The other recent polls did not describe the circumstances under which immigrants would be allowed to stay - such as having a job and paying back taxes - which would likely dilute support for the proposals that are most likely to come before Congress.

The Senate Judiciary Committee could take up the “Gang of Eight” proposal as early as the end of this week.

President Barack Obama is encouraging Congress to pass comprehensive immigration reform this year. He met Tuesday afternoon with Senators John McCain and Chuck Schumer, two of the "Gang of Eight" members. Some conservatives oppose eventually allowing undocumented workers to achieve citizenship, considering the move amnesty.

The CNN poll was conducted by ORC International, from April 5-7, with 1,012 adults nationwide questioned by telephone. The survey's overall sampling error is plus or minus three percentage points.

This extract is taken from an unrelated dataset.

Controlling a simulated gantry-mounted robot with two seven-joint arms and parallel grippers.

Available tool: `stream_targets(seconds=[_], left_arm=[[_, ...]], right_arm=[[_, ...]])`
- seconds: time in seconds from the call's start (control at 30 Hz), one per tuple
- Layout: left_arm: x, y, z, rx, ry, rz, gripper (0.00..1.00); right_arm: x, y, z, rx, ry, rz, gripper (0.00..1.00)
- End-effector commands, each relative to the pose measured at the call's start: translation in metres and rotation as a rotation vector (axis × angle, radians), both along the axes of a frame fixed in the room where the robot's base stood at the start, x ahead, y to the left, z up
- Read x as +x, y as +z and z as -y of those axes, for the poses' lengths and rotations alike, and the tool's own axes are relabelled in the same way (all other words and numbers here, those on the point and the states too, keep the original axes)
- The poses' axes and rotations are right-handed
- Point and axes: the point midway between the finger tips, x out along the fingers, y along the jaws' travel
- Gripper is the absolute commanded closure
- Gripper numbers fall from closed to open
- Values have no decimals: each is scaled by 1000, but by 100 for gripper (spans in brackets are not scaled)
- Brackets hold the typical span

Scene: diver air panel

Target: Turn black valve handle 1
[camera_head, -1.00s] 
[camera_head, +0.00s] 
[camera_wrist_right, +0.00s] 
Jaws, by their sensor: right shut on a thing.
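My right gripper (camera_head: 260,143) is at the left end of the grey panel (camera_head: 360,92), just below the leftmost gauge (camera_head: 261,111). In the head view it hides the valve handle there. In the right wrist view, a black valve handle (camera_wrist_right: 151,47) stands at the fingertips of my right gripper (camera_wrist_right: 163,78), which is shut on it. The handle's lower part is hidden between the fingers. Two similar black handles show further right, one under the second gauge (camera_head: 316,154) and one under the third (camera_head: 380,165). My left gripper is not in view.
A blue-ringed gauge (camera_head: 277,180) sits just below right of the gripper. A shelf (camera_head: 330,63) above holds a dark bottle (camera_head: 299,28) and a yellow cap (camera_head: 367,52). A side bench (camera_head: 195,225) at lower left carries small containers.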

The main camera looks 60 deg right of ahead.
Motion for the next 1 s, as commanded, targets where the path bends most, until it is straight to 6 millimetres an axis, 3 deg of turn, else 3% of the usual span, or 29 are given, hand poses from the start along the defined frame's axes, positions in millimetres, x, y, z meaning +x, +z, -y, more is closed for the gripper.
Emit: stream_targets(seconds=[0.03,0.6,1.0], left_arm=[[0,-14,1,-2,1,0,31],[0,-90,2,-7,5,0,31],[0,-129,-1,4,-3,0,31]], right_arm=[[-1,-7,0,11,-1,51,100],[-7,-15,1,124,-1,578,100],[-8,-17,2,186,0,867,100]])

CNN Political Editor Paul Steinhauser and CNN Congressional producer Alan Silverleib contributed to this report

soundoff (105 Responses)
  1. Bill

    For anyone who has gone through, or knows someone who had to go through the immigration process legally, this is an insult. My wife had to go through the process, one for which we paid thousands for. Our friends, who are physicians and had work visas, had to work in underserved areas for years and paid 20K+ in order to get their green cards. These are people who have paid a large amount of taxes through the entire process, and will eventually hire their own employees. Is this fair to these people who play by the rules? How could one possibly determine backed taxes from an ILLEGAL source? The idea is ludicrous. The simple solution is to hold businesses that hire illegal employees accountable for what they do. The amount of companies that are fined or raided per year is only in the scores. Yet we pay billiions in health costs and education for people who flaunted the law. How about hiring a few more people to hunt businesses who also break the law, and start sending them to jail. Word would get out quick, and you could put a string over the border. If there are no jobs available, these people would leave on their own.

    April 16, 2013 12:56 pm at 12:56 pm |
  2. Obama's Missing Birth Certificate

    There already is a path to legal citizenship. It does not envolve breaking the law. You know what these ILLEGAL immigrants are doing. IF they broke the law getting into the United States then they should be sent to JAIL then DEPORTED.

    April 16, 2013 12:57 pm at 12:57 pm |
  3. Sven Johansen

    What is amazing if you do a little research is what would happen if YOU snuck into another country and what the ramifications would be if you were caught. Put the shoe on the other foot and see what would happen if you tried to LIVE and WORK in Mexico illegally or some other country........Just look at their penalties!
    We have the best government money can buy!

    April 16, 2013 12:59 pm at 12:59 pm |
  4. Joseph

    Legal immigration works and has worked for decades. We don't need to support illegal immigration - we don't need to make a crime legitimate just to placate people that support breaking the law.

    April 16, 2013 01:00 pm at 1:00 pm |
  5. Disanitnodicos

    Massive propaganda campaigns work. Later when people realize what a mistake it is, as they have realized in Europe, it will be too late.